To compete as a para-athlete, you must meet certain criteria known as classification. This is a process that is used to determine what your disability is and how it affects you. It’s a complex system set out by the International Paralympic Committee (IPC) that aims to enable fair competition so that no competitor is either given an advantage or a disadvantage because of their disability. My condition, Ehlers Danlos Syndrome, is an ineligible condition according to the IPC criteria. This means that I cannot compete as a para-athlete. This was the news I received at the Worlds in 2022 after a classification review were I attempted to provide enough evidence that would allow me to classify but ultimately was unsuccessful.
This news was devastating, it meant that if sailing was reincluded as a Paralympic sport I would not be able to compete and represent GBR. After years of this being my sole focus, to say I was crushed was an understatement. Coming back from that world championship I felt lost. It felt like everything I had been working towards was taken away overnight. The one thing I had aimed for was suddenly unattainable no matter how hard I tried.
It would have been really easy at that point to just give up, but I knew ultimately that going to the Olympics or the Paralympics had never been about winning medals. For me it had simply been about giving me a platform on which to prove to myself that I could achieve things. Growing up I spent a lot of time being told I wasn’t good enough and that I would never amount to anything. My thirst for competition has always been about proving those statements wrong. A lot of the time the competition is irrelevant as really, I’m only ever competing against myself. Feeling like id lost that ability to prove myself, I needed to find a way to get that back because ultimately who was I if I didn’t have a crazy goal to work towards.
I have always been captivated by the sea and sailing around the world has always been one of those things in the back of my mind that I’ve been interested in. I’ve spent hours reading books and watching films about those who have taken on this challenge. The part that captivated me was that it was a test of them versus mother nature, a totally unwilling and uncontrollable force that you must find out how to work with rather than against. This instantly I knew could be my new platform on which to test myself. In yacht racing there is no classification, and this would allow me to not only test myself against others but also against the elements. It seemed like the ultimate challenge and so I tried to transition into yacht racing. This, however, turned out to be sightly more difficult than I anticipated.
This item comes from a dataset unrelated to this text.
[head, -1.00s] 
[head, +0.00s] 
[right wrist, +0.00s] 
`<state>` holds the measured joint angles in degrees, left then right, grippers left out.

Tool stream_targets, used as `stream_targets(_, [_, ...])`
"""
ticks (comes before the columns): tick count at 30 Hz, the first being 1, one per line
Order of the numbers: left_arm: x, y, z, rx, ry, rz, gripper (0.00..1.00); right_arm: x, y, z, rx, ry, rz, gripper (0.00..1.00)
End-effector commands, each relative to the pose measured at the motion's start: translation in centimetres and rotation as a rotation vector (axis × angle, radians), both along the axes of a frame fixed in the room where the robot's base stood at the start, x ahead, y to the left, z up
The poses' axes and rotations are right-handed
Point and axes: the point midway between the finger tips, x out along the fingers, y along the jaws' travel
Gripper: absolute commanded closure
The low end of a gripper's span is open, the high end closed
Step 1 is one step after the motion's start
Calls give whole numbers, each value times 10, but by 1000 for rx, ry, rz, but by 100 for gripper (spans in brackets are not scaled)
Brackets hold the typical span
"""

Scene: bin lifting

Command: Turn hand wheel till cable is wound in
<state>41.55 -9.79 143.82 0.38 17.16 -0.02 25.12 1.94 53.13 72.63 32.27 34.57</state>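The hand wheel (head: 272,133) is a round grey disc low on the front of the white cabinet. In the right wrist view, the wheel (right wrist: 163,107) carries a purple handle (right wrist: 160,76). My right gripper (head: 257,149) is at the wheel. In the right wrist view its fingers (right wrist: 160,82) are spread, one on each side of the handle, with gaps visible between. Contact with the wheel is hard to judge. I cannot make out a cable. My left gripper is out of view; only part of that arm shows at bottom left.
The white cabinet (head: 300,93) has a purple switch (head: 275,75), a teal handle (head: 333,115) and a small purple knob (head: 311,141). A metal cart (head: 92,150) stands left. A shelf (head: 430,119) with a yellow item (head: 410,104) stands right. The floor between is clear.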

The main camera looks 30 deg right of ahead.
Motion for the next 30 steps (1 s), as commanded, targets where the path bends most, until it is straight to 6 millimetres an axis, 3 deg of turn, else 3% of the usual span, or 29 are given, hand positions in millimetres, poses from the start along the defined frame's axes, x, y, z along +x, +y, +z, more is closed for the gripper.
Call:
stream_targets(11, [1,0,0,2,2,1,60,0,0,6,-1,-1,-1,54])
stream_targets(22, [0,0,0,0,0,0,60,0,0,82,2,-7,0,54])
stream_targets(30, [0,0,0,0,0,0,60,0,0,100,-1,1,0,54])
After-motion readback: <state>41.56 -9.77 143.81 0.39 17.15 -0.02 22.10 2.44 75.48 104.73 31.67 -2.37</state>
To start with having had very little experience of yachts, I looked for opportunities to crew on other people’s boats. Despite years of competing, I was generally met by a fear of how I would cope given my disability. There was a weird catch 22 situation where I couldn’t get the opportunities because I didn’t have experience, but I couldn’t get the experience because people wouldn’t give me the opportunities. The few opportunities I did get I felt like I was being told that because of my disability I would never be able to do any serious offshore or solo racing as the physical demands would simply be too great.
Why have I been telling you all this. Well in short because the Solent has become a place of significance for me. It is the hub of all serious yacht sailing in the UK and is the one place where a lot of the great yacht sailors are based out of. This was where I hunted opportunities, and this is where I was told NO a lot of the time. I remember getting the opportunity once to sail with a famous offshore sailor, and I asked him how I get into this world. His response was that simply I didn’t have the finances or the background to do it and that it just wasn’t possible and I should pick a different goal. Of course, being me that just fired me up and meant that I sure as hell had to do it simply to prove him wrong.
Proving myself in the Solent has always felt like one of the ultimate goals. Even as project Fear has developed and I’ve gained more and more time on the water, I’ve tended to sail East rather than West avoiding the Solent and everything that comes with it. I’ve avoided reaching out to the boats that turned me down the first time and been nervous of asking for some of the big sailor’s advice simply because I haven’t felt worthy. In the back of my mind, I’m still nervous that what if they were right and this is too much for me. Sailing around the Isle of Wight and back would not only test me navigationally but also would mark me doing exactly what I had been told I couldn’t do, in the one place where I have always wanted to be taken seriously more than anything.
At 10:30am on Thursday 15th May, 41.5hrs after setting off I officially completed my final test sail, circumnavigating the Isle of Wight, covering 147.5nm in total. During that time, we had everything from 0.1 knots of wind battling against tide doing 2 knots of boat speed backwards to 20 knots of wind with tide, reaching a maximum of 9 knots boat speed forwards. We dodged tankers, battled tricky tides, fought with a broken anchor winch and learnt more about each other along the way. Completing this trip showed me that although, I may never feel ready to take this on Fear is.
I constantly doubt myself and with just over two weeks to go, the nerves are really kicking in now. What felt like an unattainable goal is now approaching very rapidly. I am trying very hard to keep my inner chimp under control and remember that even getting this far is an achievement. I now need to manically focus on all the final preparations and not think to far ahead. One thing Fear has taught me is that the hard bits don’t last forever and that whether there is no wind or too much wind, it will always change eventually, you just must hang on for the ride until it does. So, for now, day by day, breath by breath, one tick box at a time.